** START **
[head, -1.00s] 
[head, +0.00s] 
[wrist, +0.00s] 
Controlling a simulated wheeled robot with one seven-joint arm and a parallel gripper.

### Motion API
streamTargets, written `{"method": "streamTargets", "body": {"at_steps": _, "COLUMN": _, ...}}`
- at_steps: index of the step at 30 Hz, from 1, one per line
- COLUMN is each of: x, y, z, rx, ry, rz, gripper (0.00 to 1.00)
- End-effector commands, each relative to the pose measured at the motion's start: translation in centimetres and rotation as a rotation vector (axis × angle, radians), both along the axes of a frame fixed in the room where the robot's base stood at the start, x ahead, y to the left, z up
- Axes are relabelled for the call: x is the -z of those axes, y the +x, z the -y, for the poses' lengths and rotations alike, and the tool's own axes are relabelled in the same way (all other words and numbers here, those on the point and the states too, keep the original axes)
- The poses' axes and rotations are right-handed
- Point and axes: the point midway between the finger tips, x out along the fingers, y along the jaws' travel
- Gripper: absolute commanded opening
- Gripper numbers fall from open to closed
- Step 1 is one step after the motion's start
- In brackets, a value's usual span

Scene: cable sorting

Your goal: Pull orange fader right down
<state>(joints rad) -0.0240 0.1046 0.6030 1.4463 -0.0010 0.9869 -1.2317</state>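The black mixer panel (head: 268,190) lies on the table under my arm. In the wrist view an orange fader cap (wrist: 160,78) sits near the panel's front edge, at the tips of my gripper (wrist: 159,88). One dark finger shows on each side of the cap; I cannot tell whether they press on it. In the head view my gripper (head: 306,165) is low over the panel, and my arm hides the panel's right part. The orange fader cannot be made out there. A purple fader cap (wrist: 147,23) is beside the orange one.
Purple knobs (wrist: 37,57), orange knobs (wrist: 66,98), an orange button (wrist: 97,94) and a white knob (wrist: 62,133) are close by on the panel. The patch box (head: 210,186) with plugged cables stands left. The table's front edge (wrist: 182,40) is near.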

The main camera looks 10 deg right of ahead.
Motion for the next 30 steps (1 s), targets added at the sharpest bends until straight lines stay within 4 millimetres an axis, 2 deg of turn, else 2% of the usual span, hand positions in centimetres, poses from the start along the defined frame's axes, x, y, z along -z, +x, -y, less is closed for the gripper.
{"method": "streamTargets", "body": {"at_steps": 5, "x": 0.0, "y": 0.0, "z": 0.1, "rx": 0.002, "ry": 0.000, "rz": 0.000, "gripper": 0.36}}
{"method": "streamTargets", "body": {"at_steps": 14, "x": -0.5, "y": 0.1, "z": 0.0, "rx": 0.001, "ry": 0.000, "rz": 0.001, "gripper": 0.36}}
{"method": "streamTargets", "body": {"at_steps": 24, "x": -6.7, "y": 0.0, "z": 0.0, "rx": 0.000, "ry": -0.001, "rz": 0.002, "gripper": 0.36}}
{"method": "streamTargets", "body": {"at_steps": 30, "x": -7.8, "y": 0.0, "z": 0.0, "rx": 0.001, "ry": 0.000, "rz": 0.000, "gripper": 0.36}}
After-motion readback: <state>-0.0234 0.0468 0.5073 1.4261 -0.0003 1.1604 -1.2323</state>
** END **
[Problem details]: Make an exact copy of the material above.

[Output of the exercise]:
[head, -1.00s] 
[head, +0.00s] 
[wrist, +0.00s] 
Controlling a simulated wheeled robot with one seven-joint arm and a parallel gripper.

### Motion API
streamTargets, written `{"method": "streamTargets", "body": {"at_steps": _, "COLUMN": _, ...}}`
- at_steps: index of the step at 30 Hz, from 1, one per line
- COLUMN is each of: x, y, z, rx, ry, rz, gripper (0.00 to 1.00)
- End-effector commands, each relative to the pose measured at the motion's start: translation in centimetres and rotation as a rotation vector (axis × angle, radians), both along the axes of a frame fixed in the room where the robot's base stood at the start, x ahead, y to the left, z up
- Axes are relabelled for the call: x is the -z of those axes, y the +x, z the -y, for the poses' lengths and rotations alike, and the tool's own axes are relabelled in the same way (all other words and numbers here, those on the point and the states too, keep the original axes)
- The poses' axes and rotations are right-handed
- Point and axes: the point midway between the finger tips, x out along the fingers, y along the jaws' travel
- Gripper: absolute commanded opening
- Gripper numbers fall from open to closed
- Step 1 is one step after the motion's start
- In brackets, a value's usual span

Scene: cable sorting

Your goal: Pull orange fader right down
<state>(joints rad) -0.0240 0.1046 0.6030 1.4463 -0.0010 0.9869 -1.2317</state>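The black mixer panel (head: 268,190) lies on the table under my arm. In the wrist view an orange fader cap (wrist: 160,78) sits near the panel's front edge, at the tips of my gripper (wrist: 159,88). One dark finger shows on each side of the cap; I cannot tell whether they press on it. In the head view my gripper (head: 306,165) is low over the panel, and my arm hides the panel's right part. The orange fader cannot be made out there. A purple fader cap (wrist: 147,23) is beside the orange one.
Purple knobs (wrist: 37,57), orange knobs (wrist: 66,98), an orange button (wrist: 97,94) and a white knob (wrist: 62,133) are close by on the panel. The patch box (head: 210,186) with plugged cables stands left. The table's front edge (wrist: 182,40) is near.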

The main camera looks 10 deg right of ahead.
Motion for the next 30 steps (1 s), targets added at the sharpest bends until straight lines stay within 4 millimetres an axis, 2 deg of turn, else 2% of the usual span, hand positions in centimetres, poses from the start along the defined frame's axes, x, y, z along -z, +x, -y, less is closed for the gripper.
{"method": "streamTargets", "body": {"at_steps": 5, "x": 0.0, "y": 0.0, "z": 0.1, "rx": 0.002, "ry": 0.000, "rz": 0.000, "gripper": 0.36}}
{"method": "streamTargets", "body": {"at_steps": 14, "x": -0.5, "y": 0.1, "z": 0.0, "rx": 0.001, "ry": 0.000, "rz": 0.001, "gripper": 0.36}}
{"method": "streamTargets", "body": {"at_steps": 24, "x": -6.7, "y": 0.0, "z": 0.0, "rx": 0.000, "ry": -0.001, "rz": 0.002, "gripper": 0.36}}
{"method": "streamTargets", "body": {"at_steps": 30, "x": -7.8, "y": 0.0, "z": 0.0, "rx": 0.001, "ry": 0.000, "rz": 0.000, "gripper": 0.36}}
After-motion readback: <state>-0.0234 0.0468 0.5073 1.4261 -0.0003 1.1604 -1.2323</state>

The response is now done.